Şüpheliler Tan’ı ikna etmek için, gün içinde koronavirüs aşısı yaptırdığını bildiklerini de iddia etti.
EVE GELEN DOLANDIRICIYA ALTINLARI VERDİ
Bunun üzerine arayanların polis olduğuna inanan Nermin Tan, verdiği adrese gelen kişiyi eve aldı. Nermin Tan, yaklaşık 90 bin TL değerindeki 7 bilezik, 1 Trabzon burması diye tabir edilen bilezik ve bir miktar çeyrek ve yarım altını şüpheliye verdi.
Altınları alan şüpheli hızla evden uzaklaştı. Bir süre sonra dolandırıldığını anlayan Nermin Tan, kızı Bahar U.’ya haber verdi. Eve gelen Bahar U., polise ihbarda bulundu.
POLİS 40 KAMERA İNCELEDİ
İhbar üzerine olay yerine gelen İl Emniyet Müdürlüğü Asayiş Şube Müdürlüğü Yankesicilik, Dolandırıcılık Büro Amirliği ekipleri, şüpheliyi yakalamak için geniş kapsamlı çalışma başlattı. İlk olarak apartmanın güvenlik kamerası görüntülerini inceleyen ekipler, daha sonra kent genelindeki 40 kamerayı daha inceledi.
Şüphelilerin İ.T., M.K. ve Y.Ç. olduğunu tespit eden ekipler, 3 kişinin Kayseri’ye gittiğini belirledi. Şüphelilerden Y.Ç.’nin altınları alıp, uçakla İstanbul’a gittiği tespit edildi. Polis, Sabiha Gökçen Havalimanı’nı bilgilendirdi.
HAVALİMANINDA YAKALANDI
Y.Ç. havalimanında altınlarla yakalandı. Y.Ç.’nin Sivas’a gönderileceği öğrenildi. Diğer şüpheliler M.K. ve İ.T. ise Kayseri’den dönerken Şarkışla ilçesinde yakalandı. İl Emniyet Müdürlüğü’ndeki işlemleri tamamlanan 2 şüpheli adliyeye sevk edildi.
DOLANDIRICILAR YAKALANINCA SEVİNÇTEN AĞLADI
Dolandırıcıların yakalandığını öğrenen Nermin Tan, kızı Bahar U. ile İl Emniyet Müdürlüğü’ne geldi. Burada sevinç gözyaşları döken Tan, olayı şöyle anlattı:
“İsmimin FETÖ’cülere karıştığını söylediler. Bir kadının bıçaklanıp ziynet eşyalarının alındığından bahsettiler. Emniyetten geldiğini, polis olduğunu ve evi aramak istediklerini söyledi. Olayın gerçekleştiği günün sabahı aşı olmuştum, onu dahi bildiler.

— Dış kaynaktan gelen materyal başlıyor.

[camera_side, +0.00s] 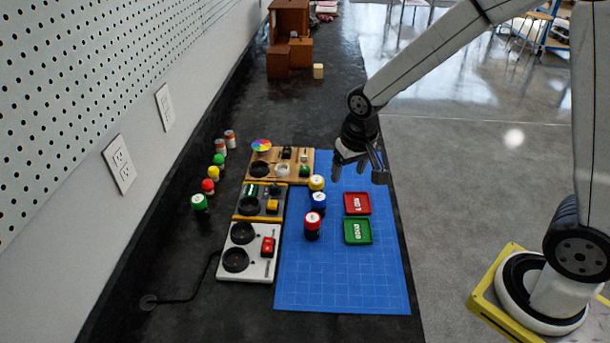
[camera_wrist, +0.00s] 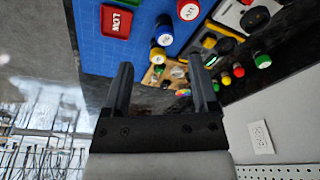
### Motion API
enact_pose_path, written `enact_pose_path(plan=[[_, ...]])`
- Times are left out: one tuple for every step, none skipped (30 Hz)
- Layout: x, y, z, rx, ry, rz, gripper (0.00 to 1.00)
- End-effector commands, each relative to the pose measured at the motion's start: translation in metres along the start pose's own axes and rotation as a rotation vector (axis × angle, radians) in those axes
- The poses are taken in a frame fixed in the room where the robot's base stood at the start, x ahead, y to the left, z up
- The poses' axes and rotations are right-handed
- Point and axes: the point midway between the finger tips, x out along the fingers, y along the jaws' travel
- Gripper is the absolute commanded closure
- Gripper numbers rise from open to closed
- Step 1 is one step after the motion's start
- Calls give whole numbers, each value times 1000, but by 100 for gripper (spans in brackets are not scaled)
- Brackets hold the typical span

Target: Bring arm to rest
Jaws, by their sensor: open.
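My gripper (camera_side: 358,172) hangs from my arm above the far part of the blue mat (camera_side: 340,288). Its jaws are apart with nothing between them. In the wrist view my gripper (camera_wrist: 163,80) shows two dark, spread fingers. A red-topped jar (camera_side: 312,226), a blue-topped jar (camera_side: 319,201) and a yellow-topped jar (camera_side: 316,184) stand upright along the mat's left side. A red tray (camera_side: 357,203) and a green tray (camera_side: 358,231) lie on the mat, both empty.
Three station boards, wooden (camera_side: 262,180), grey (camera_side: 243,213) and white (camera_side: 262,268), line the mat's left. Several jars, including a green-topped one (camera_side: 199,203), stand near the wall. Wooden boxes (camera_side: 290,50) stand at the far end. The mat's front is clear.

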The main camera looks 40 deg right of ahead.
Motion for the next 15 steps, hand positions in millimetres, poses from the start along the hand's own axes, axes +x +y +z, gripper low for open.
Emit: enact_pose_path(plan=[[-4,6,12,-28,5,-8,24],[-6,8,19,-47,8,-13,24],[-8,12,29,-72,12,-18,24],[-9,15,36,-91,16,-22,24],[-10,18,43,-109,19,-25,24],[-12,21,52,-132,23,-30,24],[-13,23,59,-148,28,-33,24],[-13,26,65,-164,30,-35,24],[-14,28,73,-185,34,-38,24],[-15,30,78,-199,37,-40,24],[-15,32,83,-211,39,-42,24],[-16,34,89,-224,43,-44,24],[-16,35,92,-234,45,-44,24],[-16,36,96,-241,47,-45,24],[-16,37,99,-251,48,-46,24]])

Komşularımın kapı numaraları, annemin babamın ismine kadar söylediler. Altınım olup olmadığını sordu. Var dediğimde fotoğraflarını çekmek istediğini söyledi. Böylece örgütün bana suç atamayacağını söyledi. Kendisinden sonra eve gelecek kişi parola ‘Kartal’ dediğinde içeriye almamı söyledi. Bahsettiği kişi gelip parolayı söylediğinde altınlarımı gösterdim.

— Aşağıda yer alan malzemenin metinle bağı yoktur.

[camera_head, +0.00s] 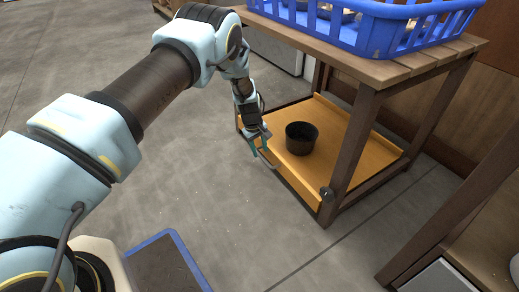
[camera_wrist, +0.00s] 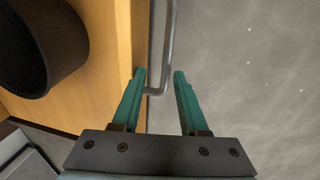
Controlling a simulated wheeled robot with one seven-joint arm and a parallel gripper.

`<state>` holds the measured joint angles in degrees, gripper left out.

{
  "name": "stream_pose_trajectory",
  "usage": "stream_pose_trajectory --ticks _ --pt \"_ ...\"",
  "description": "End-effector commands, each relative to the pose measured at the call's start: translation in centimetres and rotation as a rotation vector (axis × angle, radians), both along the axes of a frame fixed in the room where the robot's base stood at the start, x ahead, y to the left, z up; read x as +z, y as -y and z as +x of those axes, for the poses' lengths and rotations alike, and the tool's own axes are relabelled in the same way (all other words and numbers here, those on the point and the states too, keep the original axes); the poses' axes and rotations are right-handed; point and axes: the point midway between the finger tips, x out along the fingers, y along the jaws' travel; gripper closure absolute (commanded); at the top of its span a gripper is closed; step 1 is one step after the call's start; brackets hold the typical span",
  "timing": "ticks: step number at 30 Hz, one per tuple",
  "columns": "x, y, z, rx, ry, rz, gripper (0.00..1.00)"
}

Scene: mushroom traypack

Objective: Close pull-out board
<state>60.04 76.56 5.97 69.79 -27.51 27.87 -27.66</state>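The pull-out board (camera_head: 352,157) is a flat yellow-orange wooden board low in the wooden table's frame, with a raised front edge. It also shows in the wrist view (camera_wrist: 112,62). A grey metal bar handle (camera_wrist: 168,45) runs along its front edge. My gripper (camera_head: 262,148) is at the front edge of the board, by the handle. In the wrist view my gripper (camera_wrist: 160,75) has its two teal fingers apart, one on each side of the handle's end. Whether a finger touches the handle cannot be told.
A black round pot (camera_head: 301,138) stands on the board. A blue crate (camera_head: 375,32) sits on the wooden table (camera_head: 400,70) above. A table leg (camera_head: 350,150) stands at the board's right front. Grey floor (camera_head: 215,185) lies open in front.

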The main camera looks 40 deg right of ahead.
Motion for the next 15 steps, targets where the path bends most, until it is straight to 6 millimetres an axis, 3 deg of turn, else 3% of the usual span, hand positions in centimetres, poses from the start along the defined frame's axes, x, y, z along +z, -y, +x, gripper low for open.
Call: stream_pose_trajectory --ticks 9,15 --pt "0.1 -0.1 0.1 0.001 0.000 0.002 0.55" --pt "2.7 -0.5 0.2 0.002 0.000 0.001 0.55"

Benden bileğimdeki bilezikleri çıkarmamı istedi. Ama o kadar güzel, polis gibi konuşuyordu ki inandım. Hakkımızda ByLock çıktığını bilen birinin ihbar ettiğini söyledi. Telefondan örgüt elemanlarının fotoğraflarını gösterdi, tanıyıp tanımadığımı sordu. Sonra benim altınlarımı alıp fotoğraf çekmeleri gerektiğini, parmak izi incelemesi yapacaklarını söyledi. Korkutmak için bir sürü şey anlattılar. Üzerinden biraz zaman geçtikten sonra kızımı aradım olayı anlattım. Hemen geldi polisi aradı. Emniyet mensuplarımız çok hızlı bir şekilde çalışmaya başladılar. Tüm kameralar incelendi. Şahsı İstanbul Sabiha Gökçen Havalimanı’nda altınlar ile yakalandılar. O kadar özveriyle çalıştılar ki gece 02.00’a kadar ayaktaydılar. Allah hepsinden razı olsun. Çok korktum ama güzel haberi alınca bir o kadar da mutlu oldum. Emeği geçen herkese teşekkür ederim.”